WHAT IS BEING ASKED >> Copy the data below exactly.

RECORDS PROVIDED >>
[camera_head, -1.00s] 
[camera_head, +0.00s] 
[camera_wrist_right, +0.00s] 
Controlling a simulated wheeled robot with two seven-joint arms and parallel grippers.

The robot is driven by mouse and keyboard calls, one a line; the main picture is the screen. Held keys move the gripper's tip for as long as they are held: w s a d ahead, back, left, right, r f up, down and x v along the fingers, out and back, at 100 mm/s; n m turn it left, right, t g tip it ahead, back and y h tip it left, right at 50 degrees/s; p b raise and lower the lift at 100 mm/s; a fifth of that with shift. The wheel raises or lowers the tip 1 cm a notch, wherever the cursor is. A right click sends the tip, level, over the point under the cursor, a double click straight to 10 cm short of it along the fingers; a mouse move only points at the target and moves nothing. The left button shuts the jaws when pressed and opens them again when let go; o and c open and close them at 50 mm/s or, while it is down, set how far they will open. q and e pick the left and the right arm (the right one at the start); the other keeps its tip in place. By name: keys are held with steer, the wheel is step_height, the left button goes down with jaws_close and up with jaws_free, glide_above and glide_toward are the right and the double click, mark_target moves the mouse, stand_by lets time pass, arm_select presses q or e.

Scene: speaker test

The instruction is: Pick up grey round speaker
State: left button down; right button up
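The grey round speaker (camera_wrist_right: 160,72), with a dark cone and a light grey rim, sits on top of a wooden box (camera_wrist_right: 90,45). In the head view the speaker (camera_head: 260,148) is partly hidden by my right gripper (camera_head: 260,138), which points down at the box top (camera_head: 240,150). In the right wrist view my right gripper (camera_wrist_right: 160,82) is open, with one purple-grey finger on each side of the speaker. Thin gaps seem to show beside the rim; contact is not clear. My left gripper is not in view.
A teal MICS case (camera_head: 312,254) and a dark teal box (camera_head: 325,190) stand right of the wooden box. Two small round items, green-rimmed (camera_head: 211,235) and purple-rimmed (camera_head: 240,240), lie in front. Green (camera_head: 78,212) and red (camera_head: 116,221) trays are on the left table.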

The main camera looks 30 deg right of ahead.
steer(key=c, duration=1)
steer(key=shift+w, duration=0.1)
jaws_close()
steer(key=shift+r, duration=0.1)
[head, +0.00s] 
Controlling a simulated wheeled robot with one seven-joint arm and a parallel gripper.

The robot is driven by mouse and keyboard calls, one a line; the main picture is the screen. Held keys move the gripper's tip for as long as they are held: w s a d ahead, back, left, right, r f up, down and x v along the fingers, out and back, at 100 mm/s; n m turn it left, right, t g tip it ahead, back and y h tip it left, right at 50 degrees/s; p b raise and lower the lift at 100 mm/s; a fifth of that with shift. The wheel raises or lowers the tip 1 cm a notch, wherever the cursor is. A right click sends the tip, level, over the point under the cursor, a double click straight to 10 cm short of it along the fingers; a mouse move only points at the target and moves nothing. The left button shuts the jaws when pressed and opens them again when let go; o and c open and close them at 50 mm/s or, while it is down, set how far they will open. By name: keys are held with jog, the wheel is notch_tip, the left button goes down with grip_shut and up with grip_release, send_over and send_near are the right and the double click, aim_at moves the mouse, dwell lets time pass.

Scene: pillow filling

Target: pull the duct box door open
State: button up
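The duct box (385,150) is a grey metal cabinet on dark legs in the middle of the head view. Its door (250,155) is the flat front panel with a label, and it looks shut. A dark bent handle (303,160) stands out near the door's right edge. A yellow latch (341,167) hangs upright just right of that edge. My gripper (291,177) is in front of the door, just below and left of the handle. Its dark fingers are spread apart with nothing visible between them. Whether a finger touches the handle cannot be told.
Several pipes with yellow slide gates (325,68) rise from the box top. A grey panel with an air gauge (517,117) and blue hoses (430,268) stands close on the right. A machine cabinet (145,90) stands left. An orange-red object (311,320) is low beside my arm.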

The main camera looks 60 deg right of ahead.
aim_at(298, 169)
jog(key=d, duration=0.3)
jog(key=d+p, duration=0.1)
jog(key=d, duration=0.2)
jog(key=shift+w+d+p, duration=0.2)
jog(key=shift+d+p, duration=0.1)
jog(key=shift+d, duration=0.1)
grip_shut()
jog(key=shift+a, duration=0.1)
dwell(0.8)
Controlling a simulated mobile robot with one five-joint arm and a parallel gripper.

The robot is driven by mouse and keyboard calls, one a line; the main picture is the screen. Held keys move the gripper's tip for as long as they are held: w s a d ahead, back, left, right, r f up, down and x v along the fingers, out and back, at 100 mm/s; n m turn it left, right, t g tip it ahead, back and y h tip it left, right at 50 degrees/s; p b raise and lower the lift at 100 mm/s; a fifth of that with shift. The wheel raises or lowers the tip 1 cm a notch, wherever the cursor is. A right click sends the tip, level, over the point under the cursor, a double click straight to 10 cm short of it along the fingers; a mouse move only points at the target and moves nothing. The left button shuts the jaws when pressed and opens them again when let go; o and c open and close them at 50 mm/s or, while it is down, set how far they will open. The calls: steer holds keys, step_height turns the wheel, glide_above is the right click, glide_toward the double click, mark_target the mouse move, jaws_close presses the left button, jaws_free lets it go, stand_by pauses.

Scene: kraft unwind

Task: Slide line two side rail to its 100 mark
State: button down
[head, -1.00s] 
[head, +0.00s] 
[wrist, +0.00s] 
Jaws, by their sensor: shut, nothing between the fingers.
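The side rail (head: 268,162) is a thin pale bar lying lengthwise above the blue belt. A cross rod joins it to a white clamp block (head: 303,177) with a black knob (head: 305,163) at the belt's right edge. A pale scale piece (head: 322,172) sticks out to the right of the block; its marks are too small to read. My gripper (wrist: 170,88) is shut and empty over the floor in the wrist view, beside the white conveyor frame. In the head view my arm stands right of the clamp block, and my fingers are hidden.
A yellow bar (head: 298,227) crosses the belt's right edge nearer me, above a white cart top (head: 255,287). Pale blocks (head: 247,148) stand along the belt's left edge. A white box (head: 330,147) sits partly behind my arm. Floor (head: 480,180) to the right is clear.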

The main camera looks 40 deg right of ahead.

THE REPLY >>
[camera_head, -1.00s] 
[camera_head, +0.00s] 
[camera_wrist_right, +0.00s] 
Controlling a simulated wheeled robot with two seven-joint arms and parallel grippers.

The robot is driven by mouse and keyboard calls, one a line; the main picture is the screen. Held keys move the gripper's tip for as long as they are held: w s a d ahead, back, left, right, r f up, down and x v along the fingers, out and back, at 100 mm/s; n m turn it left, right, t g tip it ahead, back and y h tip it left, right at 50 degrees/s; p b raise and lower the lift at 100 mm/s; a fifth of that with shift. The wheel raises or lowers the tip 1 cm a notch, wherever the cursor is. A right click sends the tip, level, over the point under the cursor, a double click straight to 10 cm short of it along the fingers; a mouse move only points at the target and moves nothing. The left button shuts the jaws when pressed and opens them again when let go; o and c open and close them at 50 mm/s or, while it is down, set how far they will open. q and e pick the left and the right arm (the right one at the start); the other keeps its tip in place. By name: keys are held with steer, the wheel is step_height, the left button goes down with jaws_close and up with jaws_free, glide_above and glide_toward are the right and the double click, mark_target moves the mouse, stand_by lets time pass, arm_select presses q or e.

Scene: speaker test

The instruction is: Pick up grey round speaker
State: left button down; right button up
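The grey round speaker (camera_wrist_right: 160,72), with a dark cone and a light grey rim, sits on top of a wooden box (camera_wrist_right: 90,45). In the head view the speaker (camera_head: 260,148) is partly hidden by my right gripper (camera_head: 260,138), which points down at the box top (camera_head: 240,150). In the right wrist view my right gripper (camera_wrist_right: 160,82) is open, with one purple-grey finger on each side of the speaker. Thin gaps seem to show beside the rim; contact is not clear. My left gripper is not in view.
A teal MICS case (camera_head: 312,254) and a dark teal box (camera_head: 325,190) stand right of the wooden box. Two small round items, green-rimmed (camera_head: 211,235) and purple-rimmed (camera_head: 240,240), lie in front. Green (camera_head: 78,212) and red (camera_head: 116,221) trays are on the left table.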

The main camera looks 30 deg right of ahead.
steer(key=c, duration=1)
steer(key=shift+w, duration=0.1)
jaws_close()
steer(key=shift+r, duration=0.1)
[head, +0.00s] 
Controlling a simulated wheeled robot with one seven-joint arm and a parallel gripper.

The robot is driven by mouse and keyboard calls, one a line; the main picture is the screen. Held keys move the gripper's tip for as long as they are held: w s a d ahead, back, left, right, r f up, down and x v along the fingers, out and back, at 100 mm/s; n m turn it left, right, t g tip it ahead, back and y h tip it left, right at 50 degrees/s; p b raise and lower the lift at 100 mm/s; a fifth of that with shift. The wheel raises or lowers the tip 1 cm a notch, wherever the cursor is. A right click sends the tip, level, over the point under the cursor, a double click straight to 10 cm short of it along the fingers; a mouse move only points at the target and moves nothing. The left button shuts the jaws when pressed and opens them again when let go; o and c open and close them at 50 mm/s or, while it is down, set how far they will open. By name: keys are held with jog, the wheel is notch_tip, the left button goes down with grip_shut and up with grip_release, send_over and send_near are the right and the double click, aim_at moves the mouse, dwell lets time pass.

Scene: pillow filling

Target: pull the duct box door open
State: button up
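The duct box (385,150) is a grey metal cabinet on dark legs in the middle of the head view. Its door (250,155) is the flat front panel with a label, and it looks shut. A dark bent handle (303,160) stands out near the door's right edge. A yellow latch (341,167) hangs upright just right of that edge. My gripper (291,177) is in front of the door, just below and left of the handle. Its dark fingers are spread apart with nothing visible between them. Whether a finger touches the handle cannot be told.
Several pipes with yellow slide gates (325,68) rise from the box top. A grey panel with an air gauge (517,117) and blue hoses (430,268) stands close on the right. A machine cabinet (145,90) stands left. An orange-red object (311,320) is low beside my arm.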

The main camera looks 60 deg right of ahead.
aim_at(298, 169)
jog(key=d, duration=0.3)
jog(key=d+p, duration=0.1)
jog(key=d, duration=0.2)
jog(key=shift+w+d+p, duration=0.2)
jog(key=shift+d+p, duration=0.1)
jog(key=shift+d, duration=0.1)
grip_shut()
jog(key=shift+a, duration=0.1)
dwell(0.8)
Controlling a simulated mobile robot with one five-joint arm and a parallel gripper.

The robot is driven by mouse and keyboard calls, one a line; the main picture is the screen. Held keys move the gripper's tip for as long as they are held: w s a d ahead, back, left, right, r f up, down and x v along the fingers, out and back, at 100 mm/s; n m turn it left, right, t g tip it ahead, back and y h tip it left, right at 50 degrees/s; p b raise and lower the lift at 100 mm/s; a fifth of that with shift. The wheel raises or lowers the tip 1 cm a notch, wherever the cursor is. A right click sends the tip, level, over the point under the cursor, a double click straight to 10 cm short of it along the fingers; a mouse move only points at the target and moves nothing. The left button shuts the jaws when pressed and opens them again when let go; o and c open and close them at 50 mm/s or, while it is down, set how far they will open. The calls: steer holds keys, step_height turns the wheel, glide_above is the right click, glide_toward the double click, mark_target the mouse move, jaws_close presses the left button, jaws_free lets it go, stand_by pauses.

Scene: kraft unwind

Task: Slide line two side rail to its 100 mark
State: button down
[head, -1.00s] 
[head, +0.00s] 
[wrist, +0.00s] 
Jaws, by their sensor: shut, nothing between the fingers.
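The side rail (head: 268,162) is a thin pale bar lying lengthwise above the blue belt. A cross rod joins it to a white clamp block (head: 303,177) with a black knob (head: 305,163) at the belt's right edge. A pale scale piece (head: 322,172) sticks out to the right of the block; its marks are too small to read. My gripper (wrist: 170,88) is shut and empty over the floor in the wrist view, beside the white conveyor frame. In the head view my arm stands right of the clamp block, and my fingers are hidden.
A yellow bar (head: 298,227) crosses the belt's right edge nearer me, above a white cart top (head: 255,287). Pale blocks (head: 247,148) stand along the belt's left edge. A white box (head: 330,147) sits partly behind my arm. Floor (head: 480,180) to the right is clear.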

The main camera looks 40 deg right of ahead.

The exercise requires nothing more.